Social change activist Rev. Rosemary Bray McNatt, a former editor of the New York Times Review of Books and widely anthologized writer, will present the commemorative address during UNH’s 22nd annual Martin Luther King Jr. Celebration, taking place Jan. 29-Feb. 2, 2012.
Events are free and open to the public.
In “The Politics of Wealth and Social Justice” McNatt, the author of “Unafraid of the Dark,” and “Martin Luther King,” will talk about daring to imagine a new socio-political and economic alternative that offers possibilities for equality, and discuss how wealth influences the political system, laws, and public institutions impacting society and the individual.
The address takes place Wednesday, Feb. 1, 7-8:30 p.m., in the Johnson Theater.
A reception and book signing will immediately follow the address.
“Peace and Economic Justice: A Spiritual Celebration of the Legacy and Life of the Rev. Dr. Martin Luther King, Jr.” an interfaith spiritual celebration, will be held Sunday, Jan. 29, 2012, 4 p.m., at the Durham Community Church. This is a spirited remembrance of the life and legacy of Martin Luther King Jr. in song, readings, reflection and prayer to inspire a vision of justice to be put into practice.

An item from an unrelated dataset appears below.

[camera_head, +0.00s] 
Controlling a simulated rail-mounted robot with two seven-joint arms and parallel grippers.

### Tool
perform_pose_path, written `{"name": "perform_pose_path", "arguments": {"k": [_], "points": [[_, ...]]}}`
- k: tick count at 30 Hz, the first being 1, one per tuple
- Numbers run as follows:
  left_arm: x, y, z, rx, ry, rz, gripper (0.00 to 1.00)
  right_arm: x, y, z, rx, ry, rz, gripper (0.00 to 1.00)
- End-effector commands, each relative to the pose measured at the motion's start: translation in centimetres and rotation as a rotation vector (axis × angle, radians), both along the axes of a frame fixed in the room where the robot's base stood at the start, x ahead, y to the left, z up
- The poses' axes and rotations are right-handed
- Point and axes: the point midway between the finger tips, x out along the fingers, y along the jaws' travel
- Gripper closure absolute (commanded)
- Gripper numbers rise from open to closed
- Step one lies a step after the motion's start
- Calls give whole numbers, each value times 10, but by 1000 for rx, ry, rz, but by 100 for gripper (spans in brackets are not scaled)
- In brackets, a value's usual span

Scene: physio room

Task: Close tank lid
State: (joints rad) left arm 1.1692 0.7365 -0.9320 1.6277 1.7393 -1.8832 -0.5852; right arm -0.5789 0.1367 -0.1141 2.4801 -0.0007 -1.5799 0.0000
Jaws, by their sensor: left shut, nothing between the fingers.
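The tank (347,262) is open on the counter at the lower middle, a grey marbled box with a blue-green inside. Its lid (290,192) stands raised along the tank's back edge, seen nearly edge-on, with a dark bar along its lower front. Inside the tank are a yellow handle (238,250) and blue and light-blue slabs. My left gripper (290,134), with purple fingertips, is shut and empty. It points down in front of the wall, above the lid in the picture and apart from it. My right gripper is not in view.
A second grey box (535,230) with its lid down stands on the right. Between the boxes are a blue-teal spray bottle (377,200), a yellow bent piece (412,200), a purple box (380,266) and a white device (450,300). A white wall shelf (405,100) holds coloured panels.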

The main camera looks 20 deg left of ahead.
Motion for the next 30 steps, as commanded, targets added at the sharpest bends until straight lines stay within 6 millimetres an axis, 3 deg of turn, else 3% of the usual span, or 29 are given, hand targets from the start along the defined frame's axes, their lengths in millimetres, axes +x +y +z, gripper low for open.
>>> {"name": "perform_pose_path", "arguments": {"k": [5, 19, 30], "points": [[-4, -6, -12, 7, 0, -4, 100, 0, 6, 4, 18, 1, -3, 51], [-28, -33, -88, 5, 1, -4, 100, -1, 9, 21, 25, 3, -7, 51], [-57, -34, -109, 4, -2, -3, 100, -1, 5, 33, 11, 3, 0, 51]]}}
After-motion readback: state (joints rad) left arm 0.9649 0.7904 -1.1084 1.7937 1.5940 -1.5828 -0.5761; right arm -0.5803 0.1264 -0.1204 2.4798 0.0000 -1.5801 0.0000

On Wednesday, Feb. 1, join the talk “A Conversation with Rev. Rosemary Bray McNatt” from 12:10-2 p.m., in the Memorial Union Building Strafford Room. McNatt will discuss the complex public issue of wealth in a time of high unemployment and reductions in public funding for support systems. How did an oil company in 2008 make the biggest profit on record while the average citizen's retirement and investment money was being cut by one-third or in half? How does a small minority exert influence over the political arena to shape the way America does business? How may we find common ground and re-envision, in the spirit of equity, access and inclusion, our nation's economic system?
Community Call to Action: Looking at Economic Justice through the Lens of World Faith Traditions takes place Thursday, Feb. 2, 12:40-2 p.m., in Memorial Union Building Strafford Room. In 1970, CEOs, on average in the U.S., earned $25 for every dollar their employees earned. In 2000, that figure increased to $90, and in 2004, it soared to $500 to an employee’s one dollar. This discussion will not be against the idea of making money but will be directed at disparities and what faith communities are doing to address them.